■ **WRITTEN INSTRUCTION**
Copy each line of the records that contains the word "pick".

■ **ENTRIES PROVIDED**
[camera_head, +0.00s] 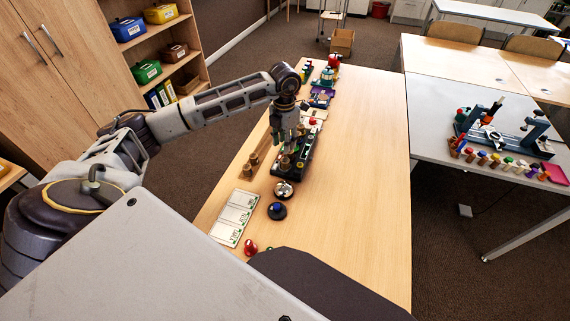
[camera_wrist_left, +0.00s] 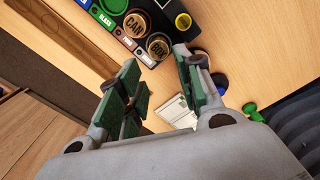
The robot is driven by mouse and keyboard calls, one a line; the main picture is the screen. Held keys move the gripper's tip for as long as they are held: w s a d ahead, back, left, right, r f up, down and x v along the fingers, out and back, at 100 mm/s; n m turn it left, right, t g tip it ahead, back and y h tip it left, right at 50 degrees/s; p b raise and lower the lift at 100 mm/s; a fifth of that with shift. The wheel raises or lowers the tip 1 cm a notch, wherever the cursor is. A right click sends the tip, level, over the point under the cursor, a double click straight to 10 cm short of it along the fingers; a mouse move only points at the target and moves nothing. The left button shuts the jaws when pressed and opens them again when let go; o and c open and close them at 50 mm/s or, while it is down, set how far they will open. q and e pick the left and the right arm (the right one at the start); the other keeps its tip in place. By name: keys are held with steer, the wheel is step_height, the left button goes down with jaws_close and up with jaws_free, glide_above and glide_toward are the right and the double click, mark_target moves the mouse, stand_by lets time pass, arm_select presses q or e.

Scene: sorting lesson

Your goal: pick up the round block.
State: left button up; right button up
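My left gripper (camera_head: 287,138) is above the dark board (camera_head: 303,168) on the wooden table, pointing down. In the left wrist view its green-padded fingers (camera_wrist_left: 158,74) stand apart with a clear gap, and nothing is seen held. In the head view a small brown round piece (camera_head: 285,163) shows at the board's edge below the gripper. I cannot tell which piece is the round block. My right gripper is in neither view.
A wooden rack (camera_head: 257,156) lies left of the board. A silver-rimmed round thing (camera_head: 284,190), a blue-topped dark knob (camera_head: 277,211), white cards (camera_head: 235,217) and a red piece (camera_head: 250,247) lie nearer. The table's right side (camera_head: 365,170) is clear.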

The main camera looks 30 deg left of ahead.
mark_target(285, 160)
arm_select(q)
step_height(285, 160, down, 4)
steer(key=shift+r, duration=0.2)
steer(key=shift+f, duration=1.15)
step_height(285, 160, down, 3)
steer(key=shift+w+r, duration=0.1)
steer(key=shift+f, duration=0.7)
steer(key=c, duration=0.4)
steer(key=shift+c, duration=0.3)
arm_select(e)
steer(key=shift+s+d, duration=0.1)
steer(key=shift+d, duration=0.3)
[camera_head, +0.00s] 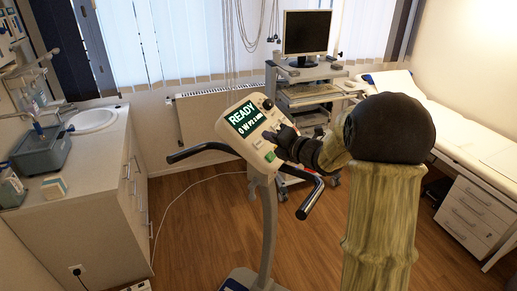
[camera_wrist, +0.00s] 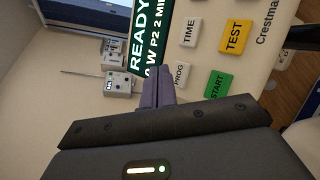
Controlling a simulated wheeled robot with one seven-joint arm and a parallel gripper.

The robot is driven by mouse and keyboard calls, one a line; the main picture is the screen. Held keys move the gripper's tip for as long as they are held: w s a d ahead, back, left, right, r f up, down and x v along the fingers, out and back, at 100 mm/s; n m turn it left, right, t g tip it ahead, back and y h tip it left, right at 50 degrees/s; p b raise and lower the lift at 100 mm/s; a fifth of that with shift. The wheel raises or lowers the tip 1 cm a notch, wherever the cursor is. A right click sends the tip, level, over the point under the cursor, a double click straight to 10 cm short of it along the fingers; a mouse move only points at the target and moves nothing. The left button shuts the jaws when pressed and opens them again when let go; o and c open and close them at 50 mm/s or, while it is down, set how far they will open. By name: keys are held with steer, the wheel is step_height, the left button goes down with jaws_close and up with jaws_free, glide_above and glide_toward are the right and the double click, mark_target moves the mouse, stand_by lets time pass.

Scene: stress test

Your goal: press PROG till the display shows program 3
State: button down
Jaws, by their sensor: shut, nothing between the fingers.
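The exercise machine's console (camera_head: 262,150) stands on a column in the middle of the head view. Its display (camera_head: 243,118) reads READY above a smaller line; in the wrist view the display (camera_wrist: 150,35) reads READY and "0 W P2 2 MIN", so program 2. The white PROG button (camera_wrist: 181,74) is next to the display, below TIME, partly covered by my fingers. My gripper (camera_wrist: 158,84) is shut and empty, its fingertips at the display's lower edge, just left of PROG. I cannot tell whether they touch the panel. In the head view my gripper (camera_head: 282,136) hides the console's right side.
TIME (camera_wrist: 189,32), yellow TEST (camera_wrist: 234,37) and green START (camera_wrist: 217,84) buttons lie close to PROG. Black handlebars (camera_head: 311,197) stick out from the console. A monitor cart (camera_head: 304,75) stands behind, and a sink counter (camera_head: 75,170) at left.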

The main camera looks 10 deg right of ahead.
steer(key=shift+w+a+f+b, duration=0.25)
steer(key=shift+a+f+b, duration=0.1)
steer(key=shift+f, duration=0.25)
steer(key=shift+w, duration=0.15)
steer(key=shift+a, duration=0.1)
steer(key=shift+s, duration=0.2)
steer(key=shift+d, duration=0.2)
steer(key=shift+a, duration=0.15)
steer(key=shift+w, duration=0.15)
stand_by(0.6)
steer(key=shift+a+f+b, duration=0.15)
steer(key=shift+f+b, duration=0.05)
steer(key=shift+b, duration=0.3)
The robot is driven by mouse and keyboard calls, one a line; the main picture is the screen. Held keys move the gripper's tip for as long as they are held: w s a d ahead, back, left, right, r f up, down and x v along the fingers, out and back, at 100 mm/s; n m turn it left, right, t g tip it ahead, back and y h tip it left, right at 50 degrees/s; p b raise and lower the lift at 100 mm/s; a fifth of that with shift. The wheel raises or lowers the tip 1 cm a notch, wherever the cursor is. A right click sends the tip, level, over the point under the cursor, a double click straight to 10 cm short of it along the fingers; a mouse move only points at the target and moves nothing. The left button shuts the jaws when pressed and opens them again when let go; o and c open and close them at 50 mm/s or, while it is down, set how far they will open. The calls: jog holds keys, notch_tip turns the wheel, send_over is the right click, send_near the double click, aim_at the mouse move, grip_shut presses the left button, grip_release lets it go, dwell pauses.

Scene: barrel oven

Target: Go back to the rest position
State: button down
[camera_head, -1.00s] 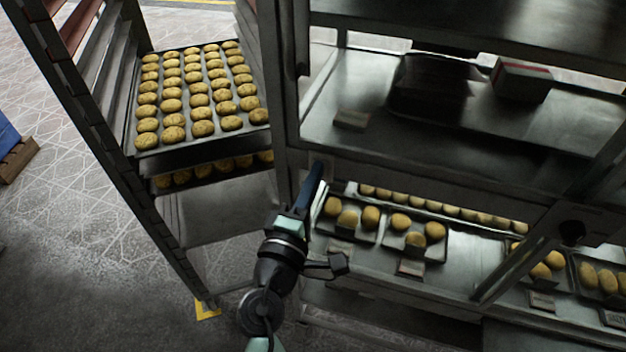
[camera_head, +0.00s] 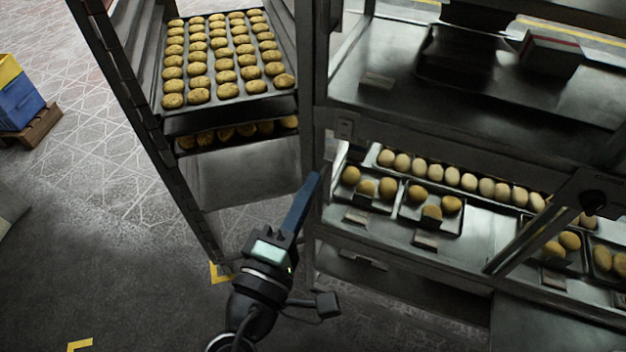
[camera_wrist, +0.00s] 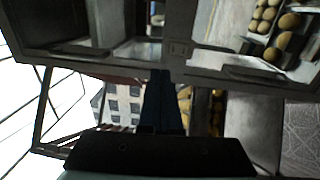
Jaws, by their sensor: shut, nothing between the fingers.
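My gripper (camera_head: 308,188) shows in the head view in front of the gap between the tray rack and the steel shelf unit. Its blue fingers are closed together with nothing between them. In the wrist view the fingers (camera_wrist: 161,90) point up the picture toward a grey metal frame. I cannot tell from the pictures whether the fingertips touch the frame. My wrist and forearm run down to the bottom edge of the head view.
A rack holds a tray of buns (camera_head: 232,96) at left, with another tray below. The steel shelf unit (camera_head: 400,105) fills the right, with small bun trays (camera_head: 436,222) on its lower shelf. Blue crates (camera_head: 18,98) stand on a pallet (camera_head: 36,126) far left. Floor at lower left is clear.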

■ **REPLY TO THE TASK**
The robot is driven by mouse and keyboard calls, one a line; the main picture is the screen. Held keys move the gripper's tip for as long as they are held: w s a d ahead, back, left, right, r f up, down and x v along the fingers, out and back, at 100 mm/s; n m turn it left, right, t g tip it ahead, back and y h tip it left, right at 50 degrees/s; p b raise and lower the lift at 100 mm/s; a fifth of that with shift. The wheel raises or lowers the tip 1 cm a notch, wherever the cursor is. A right click sends the tip, level, over the point under the cursor, a double click straight to 10 cm short of it along the fingers; a mouse move only points at the target and moves nothing. The left button shuts the jaws when pressed and opens them again when let go; o and c open and close them at 50 mm/s or, while it is down, set how far they will open. q and e pick the left and the right arm (the right one at the start); the other keeps its tip in place. By name: keys are held with steer, the wheel is step_height, the left button goes down with jaws_close and up with jaws_free, glide_above and glide_toward are the right and the double click, mark_target moves the mouse, stand_by lets time pass, arm_select presses q or e.
Your goal: pick up the round block.

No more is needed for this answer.